▶ _Record extracts_:

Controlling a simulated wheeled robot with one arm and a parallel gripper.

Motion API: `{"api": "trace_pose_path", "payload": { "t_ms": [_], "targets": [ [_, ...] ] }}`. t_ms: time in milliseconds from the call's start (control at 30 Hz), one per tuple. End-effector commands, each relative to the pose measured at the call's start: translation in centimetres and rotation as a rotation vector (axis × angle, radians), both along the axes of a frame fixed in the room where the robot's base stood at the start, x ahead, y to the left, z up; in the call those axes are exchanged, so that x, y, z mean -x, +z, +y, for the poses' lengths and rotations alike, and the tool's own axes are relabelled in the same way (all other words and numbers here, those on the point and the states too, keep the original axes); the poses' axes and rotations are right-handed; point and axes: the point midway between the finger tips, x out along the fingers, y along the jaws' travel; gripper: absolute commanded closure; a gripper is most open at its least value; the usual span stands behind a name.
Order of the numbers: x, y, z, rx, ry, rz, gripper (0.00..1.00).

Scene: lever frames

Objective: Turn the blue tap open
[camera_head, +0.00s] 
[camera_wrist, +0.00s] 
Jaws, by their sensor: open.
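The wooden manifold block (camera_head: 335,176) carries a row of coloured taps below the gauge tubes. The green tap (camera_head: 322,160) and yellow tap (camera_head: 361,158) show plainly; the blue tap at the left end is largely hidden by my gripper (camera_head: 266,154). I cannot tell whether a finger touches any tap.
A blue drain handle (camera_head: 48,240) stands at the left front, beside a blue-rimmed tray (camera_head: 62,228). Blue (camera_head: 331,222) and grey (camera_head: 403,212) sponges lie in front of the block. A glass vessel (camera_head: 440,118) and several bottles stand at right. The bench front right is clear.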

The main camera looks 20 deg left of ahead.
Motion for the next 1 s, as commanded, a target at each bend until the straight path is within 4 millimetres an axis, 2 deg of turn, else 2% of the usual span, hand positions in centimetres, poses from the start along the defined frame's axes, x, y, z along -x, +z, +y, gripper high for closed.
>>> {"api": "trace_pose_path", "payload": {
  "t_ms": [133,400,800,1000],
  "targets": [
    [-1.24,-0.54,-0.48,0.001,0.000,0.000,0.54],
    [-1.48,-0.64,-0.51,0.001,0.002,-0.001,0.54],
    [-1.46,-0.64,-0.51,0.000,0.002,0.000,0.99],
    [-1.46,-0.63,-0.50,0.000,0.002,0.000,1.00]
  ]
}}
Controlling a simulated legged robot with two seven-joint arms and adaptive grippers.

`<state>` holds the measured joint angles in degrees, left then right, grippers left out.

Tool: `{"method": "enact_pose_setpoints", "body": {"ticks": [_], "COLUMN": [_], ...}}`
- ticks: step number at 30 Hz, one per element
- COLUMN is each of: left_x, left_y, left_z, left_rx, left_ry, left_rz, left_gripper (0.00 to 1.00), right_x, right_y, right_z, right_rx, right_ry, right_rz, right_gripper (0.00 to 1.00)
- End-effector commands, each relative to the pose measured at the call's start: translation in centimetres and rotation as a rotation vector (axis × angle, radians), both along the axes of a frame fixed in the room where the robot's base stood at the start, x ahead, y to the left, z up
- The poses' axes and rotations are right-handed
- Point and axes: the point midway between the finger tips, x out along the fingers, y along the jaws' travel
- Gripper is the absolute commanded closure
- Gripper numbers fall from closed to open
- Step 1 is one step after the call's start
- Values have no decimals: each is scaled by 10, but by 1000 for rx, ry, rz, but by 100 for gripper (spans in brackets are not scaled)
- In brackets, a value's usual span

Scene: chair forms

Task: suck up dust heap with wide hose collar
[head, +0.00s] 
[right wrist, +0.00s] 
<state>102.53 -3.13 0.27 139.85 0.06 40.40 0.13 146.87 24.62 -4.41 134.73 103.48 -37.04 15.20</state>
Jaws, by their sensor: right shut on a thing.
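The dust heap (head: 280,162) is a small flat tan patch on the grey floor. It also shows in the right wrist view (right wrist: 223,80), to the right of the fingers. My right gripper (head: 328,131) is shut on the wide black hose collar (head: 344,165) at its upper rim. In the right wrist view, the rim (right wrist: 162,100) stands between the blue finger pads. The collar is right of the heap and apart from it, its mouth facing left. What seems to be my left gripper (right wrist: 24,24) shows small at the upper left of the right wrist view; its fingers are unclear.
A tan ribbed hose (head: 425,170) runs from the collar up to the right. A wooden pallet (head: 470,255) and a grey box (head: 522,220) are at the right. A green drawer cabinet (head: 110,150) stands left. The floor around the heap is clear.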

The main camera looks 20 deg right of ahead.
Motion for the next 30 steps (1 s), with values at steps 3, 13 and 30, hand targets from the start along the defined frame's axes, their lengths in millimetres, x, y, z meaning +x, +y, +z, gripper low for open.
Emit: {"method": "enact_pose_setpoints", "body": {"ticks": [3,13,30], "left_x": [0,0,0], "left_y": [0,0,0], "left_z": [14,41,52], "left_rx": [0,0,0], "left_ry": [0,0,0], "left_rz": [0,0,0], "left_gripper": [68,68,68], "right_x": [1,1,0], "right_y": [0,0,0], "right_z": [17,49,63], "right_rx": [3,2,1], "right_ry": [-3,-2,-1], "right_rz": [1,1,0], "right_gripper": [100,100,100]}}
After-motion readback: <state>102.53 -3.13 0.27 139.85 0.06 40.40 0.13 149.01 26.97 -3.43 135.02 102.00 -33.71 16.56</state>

▶ _Do this_:
Write out, unaltered, the lines from the opening of the listing through the line that includes "[camera_wrist, +0.00s]".

▶ _Correct response_:
Controlling a simulated wheeled robot with one arm and a parallel gripper.

Motion API: `{"api": "trace_pose_path", "payload": { "t_ms": [_], "targets": [ [_, ...] ] }}`. t_ms: time in milliseconds from the call's start (control at 30 Hz), one per tuple. End-effector commands, each relative to the pose measured at the call's start: translation in centimetres and rotation as a rotation vector (axis × angle, radians), both along the axes of a frame fixed in the room where the robot's base stood at the start, x ahead, y to the left, z up; in the call those axes are exchanged, so that x, y, z mean -x, +z, +y, for the poses' lengths and rotations alike, and the tool's own axes are relabelled in the same way (all other words and numbers here, those on the point and the states too, keep the original axes); the poses' axes and rotations are right-handed; point and axes: the point midway between the finger tips, x out along the fingers, y along the jaws' travel; gripper: absolute commanded closure; a gripper is most open at its least value; the usual span stands behind a name.
Order of the numbers: x, y, z, rx, ry, rz, gripper (0.00..1.00).

Scene: lever frames

Objective: Turn the blue tap open
[camera_head, +0.00s] 
[camera_wrist, +0.00s] 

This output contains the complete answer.